§ Data:
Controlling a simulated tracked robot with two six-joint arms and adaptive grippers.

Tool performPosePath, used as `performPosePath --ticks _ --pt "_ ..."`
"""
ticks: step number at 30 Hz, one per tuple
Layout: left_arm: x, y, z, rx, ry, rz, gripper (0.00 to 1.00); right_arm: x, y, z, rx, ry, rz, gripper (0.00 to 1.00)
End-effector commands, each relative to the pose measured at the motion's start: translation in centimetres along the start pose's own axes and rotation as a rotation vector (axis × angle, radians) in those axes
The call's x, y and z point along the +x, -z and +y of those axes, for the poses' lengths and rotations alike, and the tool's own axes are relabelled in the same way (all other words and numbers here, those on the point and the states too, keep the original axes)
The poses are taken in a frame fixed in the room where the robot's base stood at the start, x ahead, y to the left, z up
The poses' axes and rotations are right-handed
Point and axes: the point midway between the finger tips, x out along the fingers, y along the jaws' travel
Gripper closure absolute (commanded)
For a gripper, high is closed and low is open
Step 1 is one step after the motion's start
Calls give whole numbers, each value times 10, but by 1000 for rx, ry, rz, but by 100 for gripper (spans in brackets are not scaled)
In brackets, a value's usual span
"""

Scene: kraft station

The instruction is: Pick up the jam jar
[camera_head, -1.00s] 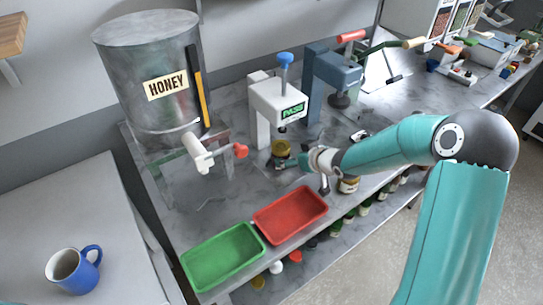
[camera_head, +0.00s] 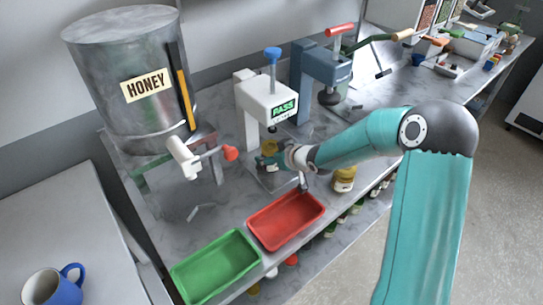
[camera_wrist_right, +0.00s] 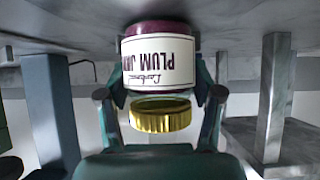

§ What is asked: Reproduce the whole listing exactly, but not the images in it.

§ Task solution:
Controlling a simulated tracked robot with two six-joint arms and adaptive grippers.

Tool performPosePath, used as `performPosePath --ticks _ --pt "_ ..."`
"""
ticks: step number at 30 Hz, one per tuple
Layout: left_arm: x, y, z, rx, ry, rz, gripper (0.00 to 1.00); right_arm: x, y, z, rx, ry, rz, gripper (0.00 to 1.00)
End-effector commands, each relative to the pose measured at the motion's start: translation in centimetres along the start pose's own axes and rotation as a rotation vector (axis × angle, radians) in those axes
The call's x, y and z point along the +x, -z and +y of those axes, for the poses' lengths and rotations alike, and the tool's own axes are relabelled in the same way (all other words and numbers here, those on the point and the states too, keep the original axes)
The poses are taken in a frame fixed in the room where the robot's base stood at the start, x ahead, y to the left, z up
The poses' axes and rotations are right-handed
Point and axes: the point midway between the finger tips, x out along the fingers, y along the jaws' travel
Gripper closure absolute (commanded)
For a gripper, high is closed and low is open
Step 1 is one step after the motion's start
Calls give whole numbers, each value times 10, but by 1000 for rx, ry, rz, but by 100 for gripper (spans in brackets are not scaled)
In brackets, a value's usual span
"""

Scene: kraft station

The instruction is: Pick up the jam jar
[camera_head, -1.00s] 
[camera_head, +0.00s] 
[camera_wrist_right, +0.00s] 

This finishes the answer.